• INFORMATION SUPPLIED
● ● ● ●

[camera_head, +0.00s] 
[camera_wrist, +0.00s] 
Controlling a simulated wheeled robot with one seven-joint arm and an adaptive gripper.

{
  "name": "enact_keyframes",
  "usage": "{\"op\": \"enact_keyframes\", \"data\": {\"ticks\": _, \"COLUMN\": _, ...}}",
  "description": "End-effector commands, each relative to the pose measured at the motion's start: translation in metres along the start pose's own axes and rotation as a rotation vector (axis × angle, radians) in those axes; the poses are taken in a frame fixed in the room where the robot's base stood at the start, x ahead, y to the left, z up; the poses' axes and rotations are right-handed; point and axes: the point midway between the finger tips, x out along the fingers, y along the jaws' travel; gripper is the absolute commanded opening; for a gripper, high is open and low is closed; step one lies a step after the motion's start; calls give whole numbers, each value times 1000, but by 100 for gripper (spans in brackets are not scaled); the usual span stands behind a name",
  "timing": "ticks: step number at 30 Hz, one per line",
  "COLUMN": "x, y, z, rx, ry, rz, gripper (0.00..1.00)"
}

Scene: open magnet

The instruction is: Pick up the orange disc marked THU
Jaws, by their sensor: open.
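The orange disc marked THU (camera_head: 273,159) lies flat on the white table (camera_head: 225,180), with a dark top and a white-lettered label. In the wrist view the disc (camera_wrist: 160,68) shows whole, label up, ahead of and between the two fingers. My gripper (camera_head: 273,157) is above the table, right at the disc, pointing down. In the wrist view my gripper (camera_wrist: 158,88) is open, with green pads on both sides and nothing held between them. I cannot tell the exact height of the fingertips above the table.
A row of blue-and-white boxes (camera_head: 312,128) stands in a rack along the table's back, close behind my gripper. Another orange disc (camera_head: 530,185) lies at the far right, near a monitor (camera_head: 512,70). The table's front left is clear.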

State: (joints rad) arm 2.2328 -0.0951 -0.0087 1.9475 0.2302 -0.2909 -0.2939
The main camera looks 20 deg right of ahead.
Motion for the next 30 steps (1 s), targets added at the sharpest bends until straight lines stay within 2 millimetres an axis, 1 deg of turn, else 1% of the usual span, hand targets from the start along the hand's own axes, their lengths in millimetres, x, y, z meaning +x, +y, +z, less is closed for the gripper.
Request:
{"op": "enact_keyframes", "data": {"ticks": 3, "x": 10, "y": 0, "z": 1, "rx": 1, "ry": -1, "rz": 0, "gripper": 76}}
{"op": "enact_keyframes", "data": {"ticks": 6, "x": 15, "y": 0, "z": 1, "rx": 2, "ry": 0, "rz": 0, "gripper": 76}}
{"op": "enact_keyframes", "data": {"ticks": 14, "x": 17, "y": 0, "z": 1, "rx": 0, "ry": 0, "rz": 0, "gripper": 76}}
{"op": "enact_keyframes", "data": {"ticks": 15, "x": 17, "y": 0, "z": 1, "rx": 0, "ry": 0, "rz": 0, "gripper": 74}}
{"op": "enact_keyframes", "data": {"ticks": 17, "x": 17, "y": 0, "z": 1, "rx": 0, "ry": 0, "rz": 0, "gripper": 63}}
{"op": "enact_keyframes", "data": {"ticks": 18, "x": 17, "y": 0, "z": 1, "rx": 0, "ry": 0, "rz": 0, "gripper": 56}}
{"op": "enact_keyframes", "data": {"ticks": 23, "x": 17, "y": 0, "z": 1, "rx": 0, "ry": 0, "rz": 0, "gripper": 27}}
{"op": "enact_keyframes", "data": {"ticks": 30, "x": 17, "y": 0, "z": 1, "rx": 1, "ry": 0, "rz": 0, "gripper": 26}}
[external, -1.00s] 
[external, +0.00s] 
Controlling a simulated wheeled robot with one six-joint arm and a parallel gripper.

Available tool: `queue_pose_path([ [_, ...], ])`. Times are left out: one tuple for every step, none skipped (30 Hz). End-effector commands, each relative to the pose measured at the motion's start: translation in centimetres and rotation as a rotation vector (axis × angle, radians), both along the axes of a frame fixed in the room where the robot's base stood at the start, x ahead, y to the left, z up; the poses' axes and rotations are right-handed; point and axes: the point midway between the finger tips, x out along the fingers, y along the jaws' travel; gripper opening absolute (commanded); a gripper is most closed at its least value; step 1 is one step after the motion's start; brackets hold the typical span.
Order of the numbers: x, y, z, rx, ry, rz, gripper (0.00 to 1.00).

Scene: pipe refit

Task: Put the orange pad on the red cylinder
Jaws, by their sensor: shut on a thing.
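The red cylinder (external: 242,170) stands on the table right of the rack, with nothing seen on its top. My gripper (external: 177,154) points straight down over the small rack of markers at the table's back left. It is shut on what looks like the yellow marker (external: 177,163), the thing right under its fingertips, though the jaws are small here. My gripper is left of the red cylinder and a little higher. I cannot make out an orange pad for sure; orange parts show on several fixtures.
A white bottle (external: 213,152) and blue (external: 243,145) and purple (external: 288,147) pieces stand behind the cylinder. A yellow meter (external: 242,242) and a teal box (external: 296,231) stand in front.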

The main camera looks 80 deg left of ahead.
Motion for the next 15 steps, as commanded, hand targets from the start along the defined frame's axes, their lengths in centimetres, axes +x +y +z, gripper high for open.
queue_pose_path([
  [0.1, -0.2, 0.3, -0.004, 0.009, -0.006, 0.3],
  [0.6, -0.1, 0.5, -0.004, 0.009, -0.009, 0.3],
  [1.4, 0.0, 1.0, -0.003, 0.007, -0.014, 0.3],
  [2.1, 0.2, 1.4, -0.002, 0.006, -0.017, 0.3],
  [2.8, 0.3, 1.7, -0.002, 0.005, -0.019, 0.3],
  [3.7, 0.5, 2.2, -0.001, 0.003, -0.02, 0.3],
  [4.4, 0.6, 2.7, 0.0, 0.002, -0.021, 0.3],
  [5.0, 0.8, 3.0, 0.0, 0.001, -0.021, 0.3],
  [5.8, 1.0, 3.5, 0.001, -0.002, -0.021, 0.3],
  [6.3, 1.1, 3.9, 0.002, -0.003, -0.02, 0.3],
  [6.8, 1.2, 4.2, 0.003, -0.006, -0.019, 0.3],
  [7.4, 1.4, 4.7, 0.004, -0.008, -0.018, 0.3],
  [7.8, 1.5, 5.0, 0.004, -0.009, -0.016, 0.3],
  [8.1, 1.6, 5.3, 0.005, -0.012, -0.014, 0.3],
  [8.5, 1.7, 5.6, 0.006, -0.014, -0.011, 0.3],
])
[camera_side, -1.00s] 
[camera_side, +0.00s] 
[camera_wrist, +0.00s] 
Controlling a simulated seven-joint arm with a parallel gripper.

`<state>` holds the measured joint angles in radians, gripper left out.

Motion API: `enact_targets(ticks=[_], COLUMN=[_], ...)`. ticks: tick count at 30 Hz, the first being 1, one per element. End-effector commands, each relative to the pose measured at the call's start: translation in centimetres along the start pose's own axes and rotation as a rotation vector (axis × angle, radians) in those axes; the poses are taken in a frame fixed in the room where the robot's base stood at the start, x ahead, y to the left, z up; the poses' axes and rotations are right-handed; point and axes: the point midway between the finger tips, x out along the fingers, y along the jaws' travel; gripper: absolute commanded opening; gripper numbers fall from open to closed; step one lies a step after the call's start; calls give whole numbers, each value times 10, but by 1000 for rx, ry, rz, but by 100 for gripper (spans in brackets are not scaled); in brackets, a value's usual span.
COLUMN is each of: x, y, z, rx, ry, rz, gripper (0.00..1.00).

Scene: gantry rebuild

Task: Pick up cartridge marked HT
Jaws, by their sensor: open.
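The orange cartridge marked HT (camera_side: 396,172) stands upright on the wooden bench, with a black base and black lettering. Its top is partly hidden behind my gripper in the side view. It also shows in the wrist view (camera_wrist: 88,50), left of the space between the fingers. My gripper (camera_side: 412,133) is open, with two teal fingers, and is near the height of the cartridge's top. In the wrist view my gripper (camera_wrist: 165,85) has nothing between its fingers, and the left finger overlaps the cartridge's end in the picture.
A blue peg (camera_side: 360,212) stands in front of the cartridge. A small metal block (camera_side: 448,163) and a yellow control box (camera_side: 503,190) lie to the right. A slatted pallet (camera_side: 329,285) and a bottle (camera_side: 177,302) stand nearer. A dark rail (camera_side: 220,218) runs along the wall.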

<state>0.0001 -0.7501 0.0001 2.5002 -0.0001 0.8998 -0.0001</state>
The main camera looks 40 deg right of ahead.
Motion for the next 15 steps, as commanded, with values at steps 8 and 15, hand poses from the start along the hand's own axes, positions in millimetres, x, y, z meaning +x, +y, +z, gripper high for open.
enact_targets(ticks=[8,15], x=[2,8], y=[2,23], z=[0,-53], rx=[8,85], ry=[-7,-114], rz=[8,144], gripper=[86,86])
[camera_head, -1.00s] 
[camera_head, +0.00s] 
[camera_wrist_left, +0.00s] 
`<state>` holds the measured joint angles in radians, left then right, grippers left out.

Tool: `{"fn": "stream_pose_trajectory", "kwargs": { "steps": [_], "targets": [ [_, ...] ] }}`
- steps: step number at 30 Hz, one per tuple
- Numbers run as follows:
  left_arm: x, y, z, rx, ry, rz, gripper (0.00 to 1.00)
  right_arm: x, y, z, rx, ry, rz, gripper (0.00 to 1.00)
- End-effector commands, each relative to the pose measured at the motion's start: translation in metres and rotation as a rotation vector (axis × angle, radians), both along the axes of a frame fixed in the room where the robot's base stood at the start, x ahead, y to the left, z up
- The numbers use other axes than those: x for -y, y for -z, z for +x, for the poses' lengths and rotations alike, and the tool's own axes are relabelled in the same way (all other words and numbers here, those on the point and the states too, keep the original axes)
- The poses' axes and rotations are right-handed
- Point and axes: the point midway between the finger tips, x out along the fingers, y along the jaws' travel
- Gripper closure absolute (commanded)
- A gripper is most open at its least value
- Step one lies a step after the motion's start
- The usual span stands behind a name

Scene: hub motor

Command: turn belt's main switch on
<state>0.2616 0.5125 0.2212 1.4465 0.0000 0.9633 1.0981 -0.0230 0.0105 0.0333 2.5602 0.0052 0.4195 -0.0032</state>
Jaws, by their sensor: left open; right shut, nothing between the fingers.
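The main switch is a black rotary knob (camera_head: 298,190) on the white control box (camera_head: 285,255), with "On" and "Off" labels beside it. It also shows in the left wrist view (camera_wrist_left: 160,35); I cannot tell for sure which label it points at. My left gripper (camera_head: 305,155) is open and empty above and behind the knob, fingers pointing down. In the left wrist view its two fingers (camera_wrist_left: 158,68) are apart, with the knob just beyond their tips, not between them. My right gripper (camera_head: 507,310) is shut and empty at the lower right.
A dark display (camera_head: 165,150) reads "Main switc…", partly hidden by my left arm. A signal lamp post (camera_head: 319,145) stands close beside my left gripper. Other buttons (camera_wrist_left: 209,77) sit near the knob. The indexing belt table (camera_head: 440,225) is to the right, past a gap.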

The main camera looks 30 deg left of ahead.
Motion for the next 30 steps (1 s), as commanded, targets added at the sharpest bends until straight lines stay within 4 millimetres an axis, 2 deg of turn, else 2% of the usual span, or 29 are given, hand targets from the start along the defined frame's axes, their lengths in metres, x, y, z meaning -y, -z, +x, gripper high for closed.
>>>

● ● ● ●

• TASK
Give back exactly the lines running from the line that contains "Scene: gantry rebuild" through the line that contains "Task: Pick up cartridge marked HT", and nothing outside them.

• THE REPLY
Scene: gantry rebuild

Task: Pick up cartridge marked HT

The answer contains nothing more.